How can you mow in the dark?
she asks as I take her call,
wet grass dripping
from my shoes. Cutting at night,
I say, is like conversation:
the mower stutters
where going is thick;
when blades sing you know
you’ve been there. You can listen
to fresh cuts flurry.
Patience, letting it lead,
asking shadows
for what you’ve missed.
Lawns forgive quickly–
the morning brings second chances.
Make the most of time behind a lawn mower
With a little concentration, a person can turn that lawn-mowing job into a form of meditation, according to Christopher Baxter, an instructor with Universal Spirit Yoga in Naperville.
He suggests mowing early in the day when your thoughts are clearer.

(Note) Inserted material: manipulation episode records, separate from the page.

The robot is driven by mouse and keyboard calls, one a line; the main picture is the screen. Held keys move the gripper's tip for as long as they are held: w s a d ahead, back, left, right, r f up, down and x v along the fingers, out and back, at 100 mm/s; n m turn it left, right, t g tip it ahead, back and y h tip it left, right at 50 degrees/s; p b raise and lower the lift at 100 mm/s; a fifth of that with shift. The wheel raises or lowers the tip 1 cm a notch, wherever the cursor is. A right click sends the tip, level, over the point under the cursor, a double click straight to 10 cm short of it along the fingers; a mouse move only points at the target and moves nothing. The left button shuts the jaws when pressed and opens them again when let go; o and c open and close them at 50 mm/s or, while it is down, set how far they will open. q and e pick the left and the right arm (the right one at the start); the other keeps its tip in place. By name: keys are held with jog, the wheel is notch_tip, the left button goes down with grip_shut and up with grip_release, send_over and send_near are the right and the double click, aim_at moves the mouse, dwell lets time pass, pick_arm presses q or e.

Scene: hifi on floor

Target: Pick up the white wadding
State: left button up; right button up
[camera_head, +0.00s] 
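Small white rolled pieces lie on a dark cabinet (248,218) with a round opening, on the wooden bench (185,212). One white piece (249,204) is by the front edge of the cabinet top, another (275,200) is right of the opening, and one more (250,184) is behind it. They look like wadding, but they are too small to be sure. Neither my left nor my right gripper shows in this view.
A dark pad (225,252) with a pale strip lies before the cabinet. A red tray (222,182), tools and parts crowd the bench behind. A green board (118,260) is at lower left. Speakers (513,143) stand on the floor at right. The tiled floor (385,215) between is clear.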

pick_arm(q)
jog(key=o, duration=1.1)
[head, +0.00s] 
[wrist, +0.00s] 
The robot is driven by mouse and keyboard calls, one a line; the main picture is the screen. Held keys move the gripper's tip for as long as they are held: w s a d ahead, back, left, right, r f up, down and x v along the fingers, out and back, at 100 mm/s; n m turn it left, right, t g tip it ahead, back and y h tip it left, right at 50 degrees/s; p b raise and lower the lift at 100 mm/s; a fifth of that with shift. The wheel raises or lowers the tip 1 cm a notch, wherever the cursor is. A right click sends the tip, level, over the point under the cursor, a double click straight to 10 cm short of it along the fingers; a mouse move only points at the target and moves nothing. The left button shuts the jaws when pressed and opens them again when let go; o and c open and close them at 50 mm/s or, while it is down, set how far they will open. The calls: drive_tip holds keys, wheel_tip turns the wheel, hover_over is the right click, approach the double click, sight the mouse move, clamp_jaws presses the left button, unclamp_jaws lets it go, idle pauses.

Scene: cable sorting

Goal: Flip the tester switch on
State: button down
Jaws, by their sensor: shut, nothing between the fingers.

Then, observe. How fast or how slow are you walking? How do you hold your body as you mow?
“Just these little observations are keeping you pretty much in your body, and that’s definitely a meditative quality,” Baxter said.
Breath awareness is even more important than observation, he said.
“Are you breathing shallow? Did the last two lines you just mowed, was that shallow breathing? Or were you taking nice, full breaths?”
Another step, he said, is attitude. Don’t consider the mowing as an escape; see it as an opportunity to do a good job.
Put all the steps together, and you’re approaching a meditative state.
“Observing the body, the breathing and the attitude, that’s like the physical, the action and the mental quality, those three interacting,” Baxter said. “That’s a very meditative quality.”